• _REQUIREMENTS_: Reproduce exactly the lines below, from the first one through the line containing "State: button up", and omit any pictures.

(Manipulation episode records)
────

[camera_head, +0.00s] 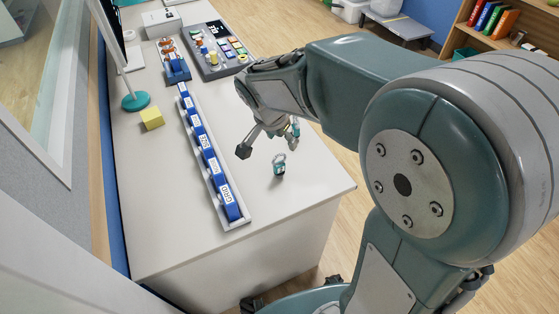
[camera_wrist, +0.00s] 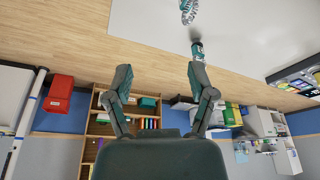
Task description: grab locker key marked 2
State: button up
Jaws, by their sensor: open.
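A small teal item with a light ring or coil (camera_head: 279,166) lies on the white desk, just in front of my gripper (camera_head: 266,146). A second small teal item (camera_head: 295,127) shows beside the gripper's far finger, partly hidden. No number can be read on either, so I cannot tell which is marked 2. In the wrist view a pale coil (camera_wrist: 187,11) and a dark teal piece (camera_wrist: 197,50) show at the desk's edge, near the right fingertip. My gripper also shows there (camera_wrist: 158,72), with its fingers wide apart and nothing between them.
A long rail with blue labelled blocks (camera_head: 208,155) runs along the desk. A yellow block (camera_head: 151,118), a teal lamp base (camera_head: 136,101) and a grey control panel (camera_head: 211,50) stand farther back. The desk's near right part is clear.

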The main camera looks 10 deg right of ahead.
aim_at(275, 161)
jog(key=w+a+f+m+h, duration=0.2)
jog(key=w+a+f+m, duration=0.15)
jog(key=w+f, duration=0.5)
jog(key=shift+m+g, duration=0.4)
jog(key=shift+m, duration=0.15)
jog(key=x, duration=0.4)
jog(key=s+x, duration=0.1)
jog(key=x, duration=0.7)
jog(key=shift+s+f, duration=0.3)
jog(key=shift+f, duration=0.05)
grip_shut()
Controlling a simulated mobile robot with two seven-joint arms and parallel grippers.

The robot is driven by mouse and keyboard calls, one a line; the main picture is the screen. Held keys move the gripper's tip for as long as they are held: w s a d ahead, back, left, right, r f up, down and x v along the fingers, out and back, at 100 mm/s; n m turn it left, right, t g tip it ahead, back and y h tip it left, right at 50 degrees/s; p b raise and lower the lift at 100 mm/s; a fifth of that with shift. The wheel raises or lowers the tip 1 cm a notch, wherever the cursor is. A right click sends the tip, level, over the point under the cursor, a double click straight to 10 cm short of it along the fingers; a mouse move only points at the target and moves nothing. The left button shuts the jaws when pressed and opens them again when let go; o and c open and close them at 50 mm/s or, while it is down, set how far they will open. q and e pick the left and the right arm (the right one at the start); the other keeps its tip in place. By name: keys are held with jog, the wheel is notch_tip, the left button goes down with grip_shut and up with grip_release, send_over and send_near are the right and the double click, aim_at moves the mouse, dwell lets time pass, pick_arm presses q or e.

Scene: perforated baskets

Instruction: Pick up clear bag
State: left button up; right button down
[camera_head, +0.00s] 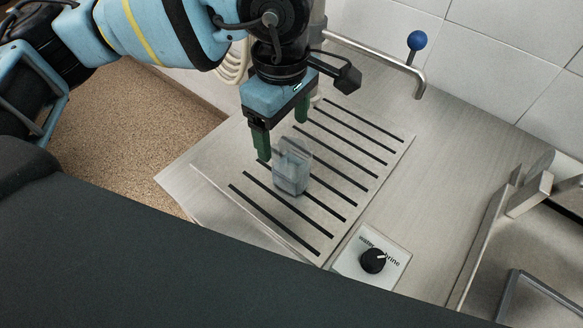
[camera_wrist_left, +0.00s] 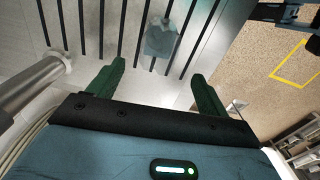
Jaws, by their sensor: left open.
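The clear bag (camera_head: 291,168) stands on the slotted metal drain plate (camera_head: 231,183) in the head view. It is see-through with a bluish-grey lower part. It also shows in the left wrist view (camera_wrist_left: 161,40), beyond the fingertips and between their lines. My left gripper (camera_head: 282,132) has two green fingers and is open and empty. It is just behind and above the bag in the head view, and I cannot tell whether a finger touches it. In the left wrist view the two fingers (camera_wrist_left: 158,72) are wide apart with nothing between them. My right gripper is not in view.
A metal tap (camera_head: 420,84) with a blue ball knob (camera_head: 417,40) stands at the back near the tiled wall. A black dial (camera_head: 373,261) on a white plate is at the front right. A metal frame (camera_head: 487,235) is at the right. The drain plate around the bag is clear.

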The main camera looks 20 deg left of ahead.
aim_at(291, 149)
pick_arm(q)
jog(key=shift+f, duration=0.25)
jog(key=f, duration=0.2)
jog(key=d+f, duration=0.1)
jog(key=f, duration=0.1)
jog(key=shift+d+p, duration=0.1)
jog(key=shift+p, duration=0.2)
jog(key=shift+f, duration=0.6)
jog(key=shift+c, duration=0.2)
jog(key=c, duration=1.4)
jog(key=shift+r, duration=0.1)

────

• _OUTPUT BELOW_:
[camera_head, +0.00s] 
[camera_wrist, +0.00s] 
Task description: grab locker key marked 2
State: button up

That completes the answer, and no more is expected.